Now it is Yule Time. The Solstice is just past, the light starting to grow again, and Herne the Hunter is stirring in the depths of the forest.
Herne is mentioned in Shakespeare’s Merry Wives of Windsor as a local ghost who haunts Windsor Wood. But Margaret Murray, in her 1931 book God of the Witches, posits that Herne is a manifestation of a much older being, Cernunnos, the Celtic horned god. (For more on this, see here).
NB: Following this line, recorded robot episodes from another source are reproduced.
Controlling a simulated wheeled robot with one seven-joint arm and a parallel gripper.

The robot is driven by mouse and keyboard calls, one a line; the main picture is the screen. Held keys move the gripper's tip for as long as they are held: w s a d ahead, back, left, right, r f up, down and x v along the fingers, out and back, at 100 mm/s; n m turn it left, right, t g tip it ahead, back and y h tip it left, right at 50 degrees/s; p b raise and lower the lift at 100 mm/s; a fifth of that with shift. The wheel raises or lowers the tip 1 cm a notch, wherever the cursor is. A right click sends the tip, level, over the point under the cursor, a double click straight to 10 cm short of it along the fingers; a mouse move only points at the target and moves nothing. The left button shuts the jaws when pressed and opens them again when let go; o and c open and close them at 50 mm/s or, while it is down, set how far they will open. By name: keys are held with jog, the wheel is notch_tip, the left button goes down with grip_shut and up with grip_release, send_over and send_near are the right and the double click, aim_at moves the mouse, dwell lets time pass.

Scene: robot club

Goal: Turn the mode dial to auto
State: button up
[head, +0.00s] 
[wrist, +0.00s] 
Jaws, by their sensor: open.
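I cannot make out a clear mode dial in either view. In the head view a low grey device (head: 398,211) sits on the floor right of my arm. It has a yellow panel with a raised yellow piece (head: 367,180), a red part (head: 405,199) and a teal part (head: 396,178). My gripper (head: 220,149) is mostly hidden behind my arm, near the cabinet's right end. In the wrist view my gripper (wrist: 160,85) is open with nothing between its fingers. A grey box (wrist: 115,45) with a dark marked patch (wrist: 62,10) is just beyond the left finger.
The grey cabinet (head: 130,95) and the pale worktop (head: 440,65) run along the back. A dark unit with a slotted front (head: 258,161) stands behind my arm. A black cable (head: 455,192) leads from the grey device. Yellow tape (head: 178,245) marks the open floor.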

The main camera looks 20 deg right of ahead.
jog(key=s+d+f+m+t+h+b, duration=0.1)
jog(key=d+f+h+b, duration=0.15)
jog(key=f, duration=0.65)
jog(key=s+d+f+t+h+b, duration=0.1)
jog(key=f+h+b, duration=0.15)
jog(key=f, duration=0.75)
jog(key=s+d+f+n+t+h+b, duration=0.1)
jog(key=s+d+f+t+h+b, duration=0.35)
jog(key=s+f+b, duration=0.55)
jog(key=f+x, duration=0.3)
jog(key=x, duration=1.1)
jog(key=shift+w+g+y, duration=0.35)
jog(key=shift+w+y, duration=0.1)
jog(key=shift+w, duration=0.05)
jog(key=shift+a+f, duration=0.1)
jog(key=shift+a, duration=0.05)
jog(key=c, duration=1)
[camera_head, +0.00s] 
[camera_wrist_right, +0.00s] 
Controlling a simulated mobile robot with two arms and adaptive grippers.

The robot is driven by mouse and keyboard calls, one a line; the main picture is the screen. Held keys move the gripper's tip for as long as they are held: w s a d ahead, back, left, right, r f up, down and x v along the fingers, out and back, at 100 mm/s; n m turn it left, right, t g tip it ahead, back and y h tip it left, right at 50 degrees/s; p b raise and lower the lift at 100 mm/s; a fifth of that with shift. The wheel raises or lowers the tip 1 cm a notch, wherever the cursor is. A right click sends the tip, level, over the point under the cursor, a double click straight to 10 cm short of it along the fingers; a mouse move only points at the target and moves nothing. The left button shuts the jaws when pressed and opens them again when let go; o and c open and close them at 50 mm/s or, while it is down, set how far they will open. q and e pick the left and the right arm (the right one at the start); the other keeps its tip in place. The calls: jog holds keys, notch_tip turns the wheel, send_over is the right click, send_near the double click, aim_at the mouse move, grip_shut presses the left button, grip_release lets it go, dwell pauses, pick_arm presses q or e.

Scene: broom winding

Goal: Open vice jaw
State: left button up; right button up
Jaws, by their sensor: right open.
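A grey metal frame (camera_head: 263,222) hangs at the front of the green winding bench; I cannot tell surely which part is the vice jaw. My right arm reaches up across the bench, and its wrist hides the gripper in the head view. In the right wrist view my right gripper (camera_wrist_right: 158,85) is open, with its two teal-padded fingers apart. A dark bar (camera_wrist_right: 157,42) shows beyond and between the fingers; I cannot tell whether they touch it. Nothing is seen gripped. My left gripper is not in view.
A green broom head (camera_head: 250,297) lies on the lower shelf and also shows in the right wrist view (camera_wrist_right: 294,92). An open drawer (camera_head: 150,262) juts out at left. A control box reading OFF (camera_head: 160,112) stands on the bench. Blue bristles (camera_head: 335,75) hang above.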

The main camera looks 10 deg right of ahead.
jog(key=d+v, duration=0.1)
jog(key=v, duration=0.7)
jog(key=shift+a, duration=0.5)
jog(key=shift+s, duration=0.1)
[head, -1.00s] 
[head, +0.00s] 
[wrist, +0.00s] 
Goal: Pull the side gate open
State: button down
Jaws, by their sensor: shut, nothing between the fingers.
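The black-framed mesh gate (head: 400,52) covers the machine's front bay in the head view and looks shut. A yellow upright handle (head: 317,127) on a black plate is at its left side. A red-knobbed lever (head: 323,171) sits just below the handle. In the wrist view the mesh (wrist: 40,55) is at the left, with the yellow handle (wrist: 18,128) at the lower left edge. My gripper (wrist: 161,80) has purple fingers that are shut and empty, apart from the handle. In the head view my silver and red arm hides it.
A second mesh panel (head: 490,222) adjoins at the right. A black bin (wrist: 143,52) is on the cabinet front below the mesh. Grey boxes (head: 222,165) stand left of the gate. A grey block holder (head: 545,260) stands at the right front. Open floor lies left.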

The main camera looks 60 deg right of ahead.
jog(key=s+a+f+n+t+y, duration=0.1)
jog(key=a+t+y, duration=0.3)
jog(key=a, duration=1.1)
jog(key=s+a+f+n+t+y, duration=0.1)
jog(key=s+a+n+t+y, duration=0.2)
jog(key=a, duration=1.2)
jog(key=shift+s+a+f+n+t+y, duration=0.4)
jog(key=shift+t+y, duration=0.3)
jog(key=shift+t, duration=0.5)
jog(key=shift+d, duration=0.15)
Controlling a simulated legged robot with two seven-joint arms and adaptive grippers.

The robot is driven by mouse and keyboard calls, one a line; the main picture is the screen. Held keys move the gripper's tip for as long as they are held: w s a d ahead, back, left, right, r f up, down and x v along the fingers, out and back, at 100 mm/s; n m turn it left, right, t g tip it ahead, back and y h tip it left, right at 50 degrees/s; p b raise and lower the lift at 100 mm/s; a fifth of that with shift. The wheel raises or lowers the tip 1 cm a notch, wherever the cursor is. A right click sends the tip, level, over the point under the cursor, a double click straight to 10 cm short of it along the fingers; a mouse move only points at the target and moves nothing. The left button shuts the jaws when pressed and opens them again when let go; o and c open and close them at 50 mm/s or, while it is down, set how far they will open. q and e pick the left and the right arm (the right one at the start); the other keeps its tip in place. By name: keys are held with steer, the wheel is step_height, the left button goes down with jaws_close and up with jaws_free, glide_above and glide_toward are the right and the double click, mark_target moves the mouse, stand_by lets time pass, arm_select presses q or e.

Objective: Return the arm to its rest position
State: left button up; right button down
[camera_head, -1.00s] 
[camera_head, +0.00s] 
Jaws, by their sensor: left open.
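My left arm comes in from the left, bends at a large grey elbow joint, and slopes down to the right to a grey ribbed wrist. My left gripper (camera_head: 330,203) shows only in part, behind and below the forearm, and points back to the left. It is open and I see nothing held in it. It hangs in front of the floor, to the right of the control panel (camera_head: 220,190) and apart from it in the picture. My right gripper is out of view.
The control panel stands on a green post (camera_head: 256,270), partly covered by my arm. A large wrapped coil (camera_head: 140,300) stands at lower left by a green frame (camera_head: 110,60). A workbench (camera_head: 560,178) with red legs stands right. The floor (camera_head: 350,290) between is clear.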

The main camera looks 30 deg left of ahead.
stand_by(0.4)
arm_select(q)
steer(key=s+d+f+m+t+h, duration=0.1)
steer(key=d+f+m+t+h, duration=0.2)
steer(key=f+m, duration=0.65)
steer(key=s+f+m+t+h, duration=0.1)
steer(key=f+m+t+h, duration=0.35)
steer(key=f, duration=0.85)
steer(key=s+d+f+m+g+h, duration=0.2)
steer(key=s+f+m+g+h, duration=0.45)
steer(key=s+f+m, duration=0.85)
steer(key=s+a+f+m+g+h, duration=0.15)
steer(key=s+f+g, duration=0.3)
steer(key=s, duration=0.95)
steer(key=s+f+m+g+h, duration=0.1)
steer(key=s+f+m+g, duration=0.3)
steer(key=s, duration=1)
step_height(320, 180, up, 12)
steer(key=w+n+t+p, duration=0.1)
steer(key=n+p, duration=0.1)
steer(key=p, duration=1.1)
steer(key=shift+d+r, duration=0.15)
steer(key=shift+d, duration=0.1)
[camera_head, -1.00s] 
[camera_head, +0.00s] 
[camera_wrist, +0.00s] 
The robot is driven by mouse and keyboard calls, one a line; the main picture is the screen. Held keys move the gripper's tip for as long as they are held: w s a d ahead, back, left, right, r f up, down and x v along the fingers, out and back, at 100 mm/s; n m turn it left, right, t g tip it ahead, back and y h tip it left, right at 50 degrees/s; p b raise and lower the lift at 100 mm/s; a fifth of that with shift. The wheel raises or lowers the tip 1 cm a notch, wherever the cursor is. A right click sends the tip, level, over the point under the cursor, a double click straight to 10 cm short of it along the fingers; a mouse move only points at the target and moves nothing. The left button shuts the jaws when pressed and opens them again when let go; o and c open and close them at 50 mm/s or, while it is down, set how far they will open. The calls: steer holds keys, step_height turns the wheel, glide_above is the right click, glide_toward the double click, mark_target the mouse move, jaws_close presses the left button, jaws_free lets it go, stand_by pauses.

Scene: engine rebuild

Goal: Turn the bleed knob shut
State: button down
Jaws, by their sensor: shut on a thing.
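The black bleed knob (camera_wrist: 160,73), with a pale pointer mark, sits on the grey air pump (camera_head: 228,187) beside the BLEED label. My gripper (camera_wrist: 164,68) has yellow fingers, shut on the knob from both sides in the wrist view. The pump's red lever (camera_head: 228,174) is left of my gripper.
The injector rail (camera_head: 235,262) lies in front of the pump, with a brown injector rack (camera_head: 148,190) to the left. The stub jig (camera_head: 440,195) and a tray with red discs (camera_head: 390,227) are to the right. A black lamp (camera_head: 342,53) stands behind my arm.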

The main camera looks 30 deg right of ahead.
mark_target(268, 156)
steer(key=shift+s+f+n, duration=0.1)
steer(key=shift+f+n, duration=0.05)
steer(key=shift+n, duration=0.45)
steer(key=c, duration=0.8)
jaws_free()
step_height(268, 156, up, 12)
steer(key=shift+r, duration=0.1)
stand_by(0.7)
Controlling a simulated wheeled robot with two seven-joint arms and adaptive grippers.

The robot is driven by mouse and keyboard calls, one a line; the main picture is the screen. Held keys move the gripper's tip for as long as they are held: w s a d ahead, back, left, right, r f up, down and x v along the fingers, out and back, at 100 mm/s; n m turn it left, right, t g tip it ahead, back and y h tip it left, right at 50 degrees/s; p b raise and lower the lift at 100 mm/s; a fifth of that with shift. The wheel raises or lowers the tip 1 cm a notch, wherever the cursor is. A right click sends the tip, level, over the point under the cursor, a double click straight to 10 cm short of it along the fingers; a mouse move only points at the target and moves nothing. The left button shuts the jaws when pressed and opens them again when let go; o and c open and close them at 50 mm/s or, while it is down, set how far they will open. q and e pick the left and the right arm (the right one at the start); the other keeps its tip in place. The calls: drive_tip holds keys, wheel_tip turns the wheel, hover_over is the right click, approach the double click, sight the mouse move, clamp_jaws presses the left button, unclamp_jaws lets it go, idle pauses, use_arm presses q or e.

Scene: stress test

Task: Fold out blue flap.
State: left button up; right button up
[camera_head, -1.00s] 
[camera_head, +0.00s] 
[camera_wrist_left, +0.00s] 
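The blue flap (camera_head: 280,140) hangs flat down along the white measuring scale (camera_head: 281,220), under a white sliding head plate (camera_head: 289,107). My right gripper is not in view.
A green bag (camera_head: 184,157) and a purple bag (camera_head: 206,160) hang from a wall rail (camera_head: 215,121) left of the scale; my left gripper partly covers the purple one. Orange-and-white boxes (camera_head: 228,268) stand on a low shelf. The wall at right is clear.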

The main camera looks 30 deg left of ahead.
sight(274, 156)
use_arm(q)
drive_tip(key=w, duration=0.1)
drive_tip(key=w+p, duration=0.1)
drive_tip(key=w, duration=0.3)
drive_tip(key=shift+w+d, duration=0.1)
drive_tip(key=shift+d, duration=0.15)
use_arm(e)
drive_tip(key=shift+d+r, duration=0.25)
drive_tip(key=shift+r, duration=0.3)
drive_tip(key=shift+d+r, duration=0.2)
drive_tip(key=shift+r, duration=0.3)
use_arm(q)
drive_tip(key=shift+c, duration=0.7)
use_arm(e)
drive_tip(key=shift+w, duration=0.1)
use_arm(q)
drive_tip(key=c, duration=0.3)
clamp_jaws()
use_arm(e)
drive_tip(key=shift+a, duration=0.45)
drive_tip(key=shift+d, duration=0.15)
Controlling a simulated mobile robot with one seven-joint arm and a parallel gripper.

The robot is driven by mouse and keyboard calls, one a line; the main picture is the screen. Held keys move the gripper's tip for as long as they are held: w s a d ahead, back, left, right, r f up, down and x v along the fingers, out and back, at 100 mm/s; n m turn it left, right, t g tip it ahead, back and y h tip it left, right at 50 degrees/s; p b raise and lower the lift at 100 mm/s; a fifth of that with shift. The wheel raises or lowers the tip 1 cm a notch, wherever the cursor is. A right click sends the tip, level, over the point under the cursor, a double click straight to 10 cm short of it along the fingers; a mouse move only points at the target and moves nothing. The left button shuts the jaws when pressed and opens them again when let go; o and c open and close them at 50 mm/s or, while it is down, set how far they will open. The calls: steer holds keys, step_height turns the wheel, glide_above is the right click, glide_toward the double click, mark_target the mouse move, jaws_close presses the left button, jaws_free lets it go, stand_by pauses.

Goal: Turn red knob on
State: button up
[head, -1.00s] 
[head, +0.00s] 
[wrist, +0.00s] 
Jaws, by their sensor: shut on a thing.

Herne/Cernunnos is the God of Nature, Lord of the Forest and of wild creatures. Because it is Nature that feeds us, he is the provider of food and therefore of life. I think of him as the embodiment of Desire with a capital D—the fire in the belly that drives us all to live.
Herne
The spirit worlds are deep and high,
In firelight and smoky air,
In sparkling stream and cave and sky,
And Herne is there.
The forest seethes in emerald light,
In tusk of boar and snout of deer;
A shaman dances in the night,
And Herne is near.
And cities race on wheels and fumes,
Computer screens where data burns,
Workers scurry through the rooms:
So many Hernes.
The human world leafs from the Tree
Because we hunters chase and yearn;
Our hunger makes the world to be,
And so lives Herne.
Happy Yule to you all, and good hunting!